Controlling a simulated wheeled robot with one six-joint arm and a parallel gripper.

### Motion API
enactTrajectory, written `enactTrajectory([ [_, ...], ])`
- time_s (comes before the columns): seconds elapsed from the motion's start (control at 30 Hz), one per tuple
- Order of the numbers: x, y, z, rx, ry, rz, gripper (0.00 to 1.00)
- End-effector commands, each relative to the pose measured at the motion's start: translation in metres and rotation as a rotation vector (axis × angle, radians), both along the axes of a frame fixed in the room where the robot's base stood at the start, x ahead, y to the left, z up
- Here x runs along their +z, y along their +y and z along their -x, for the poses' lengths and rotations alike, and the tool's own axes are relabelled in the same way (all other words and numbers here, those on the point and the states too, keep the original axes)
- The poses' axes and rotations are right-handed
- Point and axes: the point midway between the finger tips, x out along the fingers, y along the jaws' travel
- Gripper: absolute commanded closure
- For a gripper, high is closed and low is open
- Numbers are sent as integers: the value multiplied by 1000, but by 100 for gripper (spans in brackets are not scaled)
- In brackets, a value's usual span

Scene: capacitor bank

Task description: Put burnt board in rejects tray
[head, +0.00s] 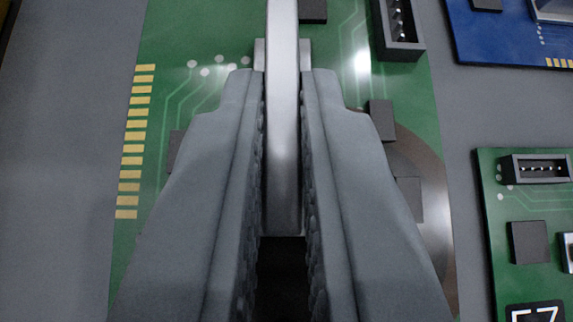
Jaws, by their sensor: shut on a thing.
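A large green board (345,60) fills the middle of the head view, under my gripper. It has gold contacts down its left edge, and a round brown-grey scorch mark (432,225) shows at its lower right. A pale metal bar stands up from the board. My gripper (281,78) is shut on this bar, with one ribbed finger on each side. The fingers hide the middle and lower part of the board. I cannot tell whether the board touches the grey surface below. I see no rejects tray in this view.
A grey surface (55,190) lies bare on the left. A blue board (500,35) is at the top right. A second, smaller green board (515,200) with a black connector and a partly cut-off label is at the lower right, with a narrow gap between.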

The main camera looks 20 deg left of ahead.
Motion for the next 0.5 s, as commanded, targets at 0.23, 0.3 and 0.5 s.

** GIVEN TASK **
Nothing but the lines from the line with "Jaws, by their sensor: shut on a thing." to the last line of the listing above should appear; please retype them exactly, both ends included.

** TASK SOLUTION **
Jaws, by their sensor: shut on a thing.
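A large green board (345,60) fills the middle of the head view, under my gripper. It has gold contacts down its left edge, and a round brown-grey scorch mark (432,225) shows at its lower right. A pale metal bar stands up from the board. My gripper (281,78) is shut on this bar, with one ribbed finger on each side. The fingers hide the middle and lower part of the board. I cannot tell whether the board touches the grey surface below. I see no rejects tray in this view.
A grey surface (55,190) lies bare on the left. A blue board (500,35) is at the top right. A second, smaller green board (515,200) with a black connector and a partly cut-off label is at the lower right, with a narrow gap between.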

The main camera looks 20 deg left of ahead.
Motion for the next 0.5 s, as commanded, targets at 0.23, 0.3 and 0.5 s.

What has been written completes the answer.